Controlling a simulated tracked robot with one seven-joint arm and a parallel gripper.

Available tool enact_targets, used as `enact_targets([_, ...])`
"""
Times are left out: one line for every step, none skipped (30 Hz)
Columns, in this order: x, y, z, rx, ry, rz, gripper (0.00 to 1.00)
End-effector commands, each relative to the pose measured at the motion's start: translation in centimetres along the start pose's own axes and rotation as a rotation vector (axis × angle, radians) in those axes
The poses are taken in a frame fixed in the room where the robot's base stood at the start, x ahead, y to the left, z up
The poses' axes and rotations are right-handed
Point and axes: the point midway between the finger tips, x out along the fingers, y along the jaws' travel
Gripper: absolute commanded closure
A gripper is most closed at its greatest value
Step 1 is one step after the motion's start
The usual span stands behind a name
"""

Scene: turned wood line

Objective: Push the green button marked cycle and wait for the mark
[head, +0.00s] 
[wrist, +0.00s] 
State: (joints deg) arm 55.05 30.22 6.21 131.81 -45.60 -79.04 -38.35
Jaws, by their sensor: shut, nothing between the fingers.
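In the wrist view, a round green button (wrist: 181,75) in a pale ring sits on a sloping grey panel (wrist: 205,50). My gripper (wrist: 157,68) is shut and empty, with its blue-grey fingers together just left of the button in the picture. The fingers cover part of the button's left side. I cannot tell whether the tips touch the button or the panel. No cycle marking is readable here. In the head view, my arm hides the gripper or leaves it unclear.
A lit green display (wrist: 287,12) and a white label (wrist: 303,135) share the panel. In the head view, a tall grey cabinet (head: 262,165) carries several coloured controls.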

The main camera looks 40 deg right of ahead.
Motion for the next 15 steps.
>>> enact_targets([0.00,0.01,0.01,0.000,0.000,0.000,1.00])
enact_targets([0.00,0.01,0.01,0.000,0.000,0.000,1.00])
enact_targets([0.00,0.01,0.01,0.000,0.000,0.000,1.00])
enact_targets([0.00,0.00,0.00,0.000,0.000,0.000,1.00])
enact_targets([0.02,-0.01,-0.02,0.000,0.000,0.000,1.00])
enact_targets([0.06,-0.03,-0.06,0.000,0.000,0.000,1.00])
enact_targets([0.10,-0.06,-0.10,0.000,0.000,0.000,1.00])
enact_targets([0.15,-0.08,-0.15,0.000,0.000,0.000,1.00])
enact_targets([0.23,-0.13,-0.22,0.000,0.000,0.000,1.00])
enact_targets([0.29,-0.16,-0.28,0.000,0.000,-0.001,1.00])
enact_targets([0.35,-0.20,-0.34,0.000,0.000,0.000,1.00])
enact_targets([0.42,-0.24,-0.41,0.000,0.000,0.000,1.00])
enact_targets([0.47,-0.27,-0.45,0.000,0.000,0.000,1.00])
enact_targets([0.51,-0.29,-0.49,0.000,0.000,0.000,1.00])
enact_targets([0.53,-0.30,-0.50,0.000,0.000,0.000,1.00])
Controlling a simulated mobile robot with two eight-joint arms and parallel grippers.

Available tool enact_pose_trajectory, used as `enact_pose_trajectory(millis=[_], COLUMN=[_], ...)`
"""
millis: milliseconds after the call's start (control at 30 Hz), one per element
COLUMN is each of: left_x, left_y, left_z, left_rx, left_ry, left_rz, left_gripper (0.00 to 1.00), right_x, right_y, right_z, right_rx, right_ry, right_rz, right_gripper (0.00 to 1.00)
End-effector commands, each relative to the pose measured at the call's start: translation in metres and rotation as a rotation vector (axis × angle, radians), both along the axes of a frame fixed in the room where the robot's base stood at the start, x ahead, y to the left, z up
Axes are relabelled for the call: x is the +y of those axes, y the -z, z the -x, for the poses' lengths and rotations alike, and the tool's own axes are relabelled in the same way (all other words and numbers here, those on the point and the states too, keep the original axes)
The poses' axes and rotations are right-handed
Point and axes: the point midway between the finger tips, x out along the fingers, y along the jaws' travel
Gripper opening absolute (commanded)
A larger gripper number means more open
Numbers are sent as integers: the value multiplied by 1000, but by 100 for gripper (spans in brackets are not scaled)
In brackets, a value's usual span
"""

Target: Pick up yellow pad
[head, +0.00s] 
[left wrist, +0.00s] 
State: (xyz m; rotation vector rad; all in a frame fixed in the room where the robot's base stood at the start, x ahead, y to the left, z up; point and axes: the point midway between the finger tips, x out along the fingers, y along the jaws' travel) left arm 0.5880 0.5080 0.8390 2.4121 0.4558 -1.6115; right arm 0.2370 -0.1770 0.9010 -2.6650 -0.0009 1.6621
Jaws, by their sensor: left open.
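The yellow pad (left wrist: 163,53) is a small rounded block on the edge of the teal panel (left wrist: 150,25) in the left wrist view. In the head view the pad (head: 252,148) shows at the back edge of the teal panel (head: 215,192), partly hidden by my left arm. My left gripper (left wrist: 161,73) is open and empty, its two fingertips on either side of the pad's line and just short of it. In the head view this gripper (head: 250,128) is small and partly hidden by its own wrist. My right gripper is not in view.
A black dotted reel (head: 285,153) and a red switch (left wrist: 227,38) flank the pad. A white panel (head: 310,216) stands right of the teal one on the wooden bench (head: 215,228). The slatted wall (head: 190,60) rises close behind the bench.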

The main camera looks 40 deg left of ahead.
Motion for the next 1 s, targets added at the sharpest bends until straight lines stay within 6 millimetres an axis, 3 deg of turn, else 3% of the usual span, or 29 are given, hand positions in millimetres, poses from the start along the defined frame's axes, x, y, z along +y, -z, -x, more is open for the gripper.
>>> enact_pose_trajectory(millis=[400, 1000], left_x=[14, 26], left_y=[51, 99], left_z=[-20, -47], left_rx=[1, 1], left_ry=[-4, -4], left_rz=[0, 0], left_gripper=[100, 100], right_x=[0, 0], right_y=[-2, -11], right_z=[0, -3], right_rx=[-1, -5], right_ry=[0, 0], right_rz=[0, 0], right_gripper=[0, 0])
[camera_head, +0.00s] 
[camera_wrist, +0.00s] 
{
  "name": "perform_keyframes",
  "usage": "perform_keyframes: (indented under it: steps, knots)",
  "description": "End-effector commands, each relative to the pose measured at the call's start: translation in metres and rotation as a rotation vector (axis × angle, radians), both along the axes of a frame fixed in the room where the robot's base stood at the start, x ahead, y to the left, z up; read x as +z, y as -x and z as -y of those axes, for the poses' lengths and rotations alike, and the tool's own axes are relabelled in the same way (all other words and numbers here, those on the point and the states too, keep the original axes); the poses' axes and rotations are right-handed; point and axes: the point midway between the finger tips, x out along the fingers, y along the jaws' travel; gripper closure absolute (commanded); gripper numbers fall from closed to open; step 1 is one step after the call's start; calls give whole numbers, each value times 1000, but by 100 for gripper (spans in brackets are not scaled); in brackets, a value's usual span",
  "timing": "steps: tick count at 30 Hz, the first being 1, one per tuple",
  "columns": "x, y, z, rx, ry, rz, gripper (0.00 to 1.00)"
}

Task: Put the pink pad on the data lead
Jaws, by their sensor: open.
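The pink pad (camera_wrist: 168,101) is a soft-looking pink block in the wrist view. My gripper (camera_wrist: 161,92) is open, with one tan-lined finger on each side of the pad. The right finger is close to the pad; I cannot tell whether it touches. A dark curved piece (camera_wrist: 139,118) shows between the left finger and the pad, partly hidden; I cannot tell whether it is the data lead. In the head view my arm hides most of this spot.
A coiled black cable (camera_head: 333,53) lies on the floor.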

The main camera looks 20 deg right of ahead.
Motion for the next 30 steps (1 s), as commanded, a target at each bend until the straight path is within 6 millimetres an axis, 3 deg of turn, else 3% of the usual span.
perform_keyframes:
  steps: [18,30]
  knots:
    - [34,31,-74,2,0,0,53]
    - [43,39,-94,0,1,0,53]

-- Exercise directions --
The records above are to be repeated exactly, in their entirety.

-- Right answer --
Controlling a simulated tracked robot with one seven-joint arm and a parallel gripper.

Available tool enact_targets, used as `enact_targets([_, ...])`
"""
Times are left out: one line for every step, none skipped (30 Hz)
Columns, in this order: x, y, z, rx, ry, rz, gripper (0.00 to 1.00)
End-effector commands, each relative to the pose measured at the motion's start: translation in centimetres along the start pose's own axes and rotation as a rotation vector (axis × angle, radians) in those axes
The poses are taken in a frame fixed in the room where the robot's base stood at the start, x ahead, y to the left, z up
The poses' axes and rotations are right-handed
Point and axes: the point midway between the finger tips, x out along the fingers, y along the jaws' travel
Gripper: absolute commanded closure
A gripper is most closed at its greatest value
Step 1 is one step after the motion's start
The usual span stands behind a name
"""

Scene: turned wood line

Objective: Push the green button marked cycle and wait for the mark
[head, +0.00s] 
[wrist, +0.00s] 
State: (joints deg) arm 55.05 30.22 6.21 131.81 -45.60 -79.04 -38.35
Jaws, by their sensor: shut, nothing between the fingers.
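In the wrist view, a round green button (wrist: 181,75) in a pale ring sits on a sloping grey panel (wrist: 205,50). My gripper (wrist: 157,68) is shut and empty, with its blue-grey fingers together just left of the button in the picture. The fingers cover part of the button's left side. I cannot tell whether the tips touch the button or the panel. No cycle marking is readable here. In the head view, my arm hides the gripper or leaves it unclear.
A lit green display (wrist: 287,12) and a white label (wrist: 303,135) share the panel. In the head view, a tall grey cabinet (head: 262,165) carries several coloured controls.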

The main camera looks 40 deg right of ahead.
Motion for the next 15 steps.
>>> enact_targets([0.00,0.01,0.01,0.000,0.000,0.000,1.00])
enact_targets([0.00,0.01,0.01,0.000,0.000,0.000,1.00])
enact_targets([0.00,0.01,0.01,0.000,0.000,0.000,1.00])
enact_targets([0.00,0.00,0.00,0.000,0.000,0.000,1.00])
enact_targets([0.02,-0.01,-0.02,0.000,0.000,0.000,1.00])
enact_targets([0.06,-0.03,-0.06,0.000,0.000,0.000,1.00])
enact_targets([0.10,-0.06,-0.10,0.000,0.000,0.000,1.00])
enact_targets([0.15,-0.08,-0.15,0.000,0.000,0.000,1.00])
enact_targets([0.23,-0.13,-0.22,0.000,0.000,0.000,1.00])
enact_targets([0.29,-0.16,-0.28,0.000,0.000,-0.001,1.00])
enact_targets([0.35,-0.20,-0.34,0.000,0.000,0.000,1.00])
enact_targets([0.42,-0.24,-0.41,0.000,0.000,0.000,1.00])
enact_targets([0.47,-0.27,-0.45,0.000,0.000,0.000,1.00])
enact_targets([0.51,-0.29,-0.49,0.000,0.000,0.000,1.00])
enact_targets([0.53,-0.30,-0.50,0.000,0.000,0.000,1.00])
Controlling a simulated mobile robot with two eight-joint arms and parallel grippers.

Available tool enact_pose_trajectory, used as `enact_pose_trajectory(millis=[_], COLUMN=[_], ...)`
"""
millis: milliseconds after the call's start (control at 30 Hz), one per element
COLUMN is each of: left_x, left_y, left_z, left_rx, left_ry, left_rz, left_gripper (0.00 to 1.00), right_x, right_y, right_z, right_rx, right_ry, right_rz, right_gripper (0.00 to 1.00)
End-effector commands, each relative to the pose measured at the call's start: translation in metres and rotation as a rotation vector (axis × angle, radians), both along the axes of a frame fixed in the room where the robot's base stood at the start, x ahead, y to the left, z up
Axes are relabelled for the call: x is the +y of those axes, y the -z, z the -x, for the poses' lengths and rotations alike, and the tool's own axes are relabelled in the same way (all other words and numbers here, those on the point and the states too, keep the original axes)
The poses' axes and rotations are right-handed
Point and axes: the point midway between the finger tips, x out along the fingers, y along the jaws' travel
Gripper opening absolute (commanded)
A larger gripper number means more open
Numbers are sent as integers: the value multiplied by 1000, but by 100 for gripper (spans in brackets are not scaled)
In brackets, a value's usual span
"""

Target: Pick up yellow pad
[head, +0.00s] 
[left wrist, +0.00s] 
State: (xyz m; rotation vector rad; all in a frame fixed in the room where the robot's base stood at the start, x ahead, y to the left, z up; point and axes: the point midway between the finger tips, x out along the fingers, y along the jaws' travel) left arm 0.5880 0.5080 0.8390 2.4121 0.4558 -1.6115; right arm 0.2370 -0.1770 0.9010 -2.6650 -0.0009 1.6621
Jaws, by their sensor: left open.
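The yellow pad (left wrist: 163,53) is a small rounded block on the edge of the teal panel (left wrist: 150,25) in the left wrist view. In the head view the pad (head: 252,148) shows at the back edge of the teal panel (head: 215,192), partly hidden by my left arm. My left gripper (left wrist: 161,73) is open and empty, its two fingertips on either side of the pad's line and just short of it. In the head view this gripper (head: 250,128) is small and partly hidden by its own wrist. My right gripper is not in view.
A black dotted reel (head: 285,153) and a red switch (left wrist: 227,38) flank the pad. A white panel (head: 310,216) stands right of the teal one on the wooden bench (head: 215,228). The slatted wall (head: 190,60) rises close behind the bench.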

The main camera looks 40 deg left of ahead.
Motion for the next 1 s, targets added at the sharpest bends until straight lines stay within 6 millimetres an axis, 3 deg of turn, else 3% of the usual span, or 29 are given, hand positions in millimetres, poses from the start along the defined frame's axes, x, y, z along +y, -z, -x, more is open for the gripper.
>>> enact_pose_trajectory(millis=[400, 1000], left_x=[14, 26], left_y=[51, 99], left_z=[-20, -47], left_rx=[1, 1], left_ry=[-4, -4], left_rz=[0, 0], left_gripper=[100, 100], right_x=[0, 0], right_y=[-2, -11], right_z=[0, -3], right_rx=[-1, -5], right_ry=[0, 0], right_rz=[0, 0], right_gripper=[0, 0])
[camera_head, +0.00s] 
[camera_wrist, +0.00s] 
{
  "name": "perform_keyframes",
  "usage": "perform_keyframes: (indented under it: steps, knots)",
  "description": "End-effector commands, each relative to the pose measured at the call's start: translation in metres and rotation as a rotation vector (axis × angle, radians), both along the axes of a frame fixed in the room where the robot's base stood at the start, x ahead, y to the left, z up; read x as +z, y as -x and z as -y of those axes, for the poses' lengths and rotations alike, and the tool's own axes are relabelled in the same way (all other words and numbers here, those on the point and the states too, keep the original axes); the poses' axes and rotations are right-handed; point and axes: the point midway between the finger tips, x out along the fingers, y along the jaws' travel; gripper closure absolute (commanded); gripper numbers fall from closed to open; step 1 is one step after the call's start; calls give whole numbers, each value times 1000, but by 100 for gripper (spans in brackets are not scaled); in brackets, a value's usual span",
  "timing": "steps: tick count at 30 Hz, the first being 1, one per tuple",
  "columns": "x, y, z, rx, ry, rz, gripper (0.00 to 1.00)"
}

Task: Put the pink pad on the data lead
Jaws, by their sensor: open.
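The pink pad (camera_wrist: 168,101) is a soft-looking pink block in the wrist view. My gripper (camera_wrist: 161,92) is open, with one tan-lined finger on each side of the pad. The right finger is close to the pad; I cannot tell whether it touches. A dark curved piece (camera_wrist: 139,118) shows between the left finger and the pad, partly hidden; I cannot tell whether it is the data lead. In the head view my arm hides most of this spot.
A coiled black cable (camera_head: 333,53) lies on the floor.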

The main camera looks 20 deg right of ahead.
Motion for the next 30 steps (1 s), as commanded, a target at each bend until the straight path is within 6 millimetres an axis, 3 deg of turn, else 3% of the usual span.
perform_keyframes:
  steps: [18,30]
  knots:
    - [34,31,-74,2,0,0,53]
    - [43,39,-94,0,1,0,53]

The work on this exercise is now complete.